Episode 1. Kristine Frøseth, Alisha Boe, Josie Totah, Aubri Ibrag and Imogen Waterhouse in "The Buccaneers," premiering November 8, 2023 on Apple
Photo: Apple TV+

This article contains spoilers for The Buccaneers episode 1.

Based on Edith Wharton’s unfinished novel, The Buccaneers is Apple TV+’s newest original series. The story follows five young American women from wealthy families in the 1870s looking to move up the social ladder by marrying the cash-poor and status-rich sons of the British gentry. 

The first episode, “American Poison,” introduces the young women, their families, and the way the marriage market is not as romantic as depicted in other period dramas or previous Wharton adaptations. Conchita “Conchi” Closson (Alisha Boe) was the first American woman to marry a British Duke. Her friends Annabelle “Nan” St. George (Kristine Frøseth) and her sister Virginia “Jinny” (Imogen Waterhouse) plus sisters Mabel (Josie Totah) and Lizzie (Aubri Ibrag) Elmsworth are also hoping some of Conchi’s luck rubs off on them. The bond between the young women is tested by the competition to make a good match, the culture clash between their world and the world of their suitors as well as the secrets they’re hoping won’t be discovered by others. 

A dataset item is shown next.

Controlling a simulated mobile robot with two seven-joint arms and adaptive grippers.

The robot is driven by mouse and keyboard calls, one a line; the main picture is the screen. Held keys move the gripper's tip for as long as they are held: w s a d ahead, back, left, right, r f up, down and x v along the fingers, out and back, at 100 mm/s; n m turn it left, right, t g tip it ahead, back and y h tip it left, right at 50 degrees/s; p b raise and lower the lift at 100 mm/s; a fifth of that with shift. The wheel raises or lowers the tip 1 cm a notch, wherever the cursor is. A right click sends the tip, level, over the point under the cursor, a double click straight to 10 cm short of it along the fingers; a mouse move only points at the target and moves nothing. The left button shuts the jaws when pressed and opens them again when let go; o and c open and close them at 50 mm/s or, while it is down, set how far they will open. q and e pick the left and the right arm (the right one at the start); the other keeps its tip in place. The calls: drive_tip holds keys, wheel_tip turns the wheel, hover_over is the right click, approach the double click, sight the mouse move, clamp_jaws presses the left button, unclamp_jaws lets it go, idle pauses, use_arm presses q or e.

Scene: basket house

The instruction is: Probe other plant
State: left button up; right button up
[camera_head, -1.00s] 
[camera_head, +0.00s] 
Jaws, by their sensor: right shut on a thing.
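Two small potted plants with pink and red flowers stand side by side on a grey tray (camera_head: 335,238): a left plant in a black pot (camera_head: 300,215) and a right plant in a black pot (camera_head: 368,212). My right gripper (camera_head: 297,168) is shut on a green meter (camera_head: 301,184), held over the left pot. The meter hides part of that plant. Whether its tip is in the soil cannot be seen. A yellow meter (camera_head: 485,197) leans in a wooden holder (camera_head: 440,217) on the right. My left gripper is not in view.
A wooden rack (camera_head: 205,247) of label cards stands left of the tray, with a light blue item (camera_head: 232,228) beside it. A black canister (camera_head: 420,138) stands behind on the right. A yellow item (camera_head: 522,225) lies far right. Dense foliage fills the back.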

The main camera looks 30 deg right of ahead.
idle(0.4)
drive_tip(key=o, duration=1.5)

In the middle of the episode, Lizzie and Ginny are presented at a debutante’s ball in England with their friends watching in dismay at how the British gentry is treating them. Den of Geek spoke to series creator Katherine Jakeways, executive producer Beth Willis, and episode director and executive producer Susanna White to find out what went into bringing the debutante ball to life.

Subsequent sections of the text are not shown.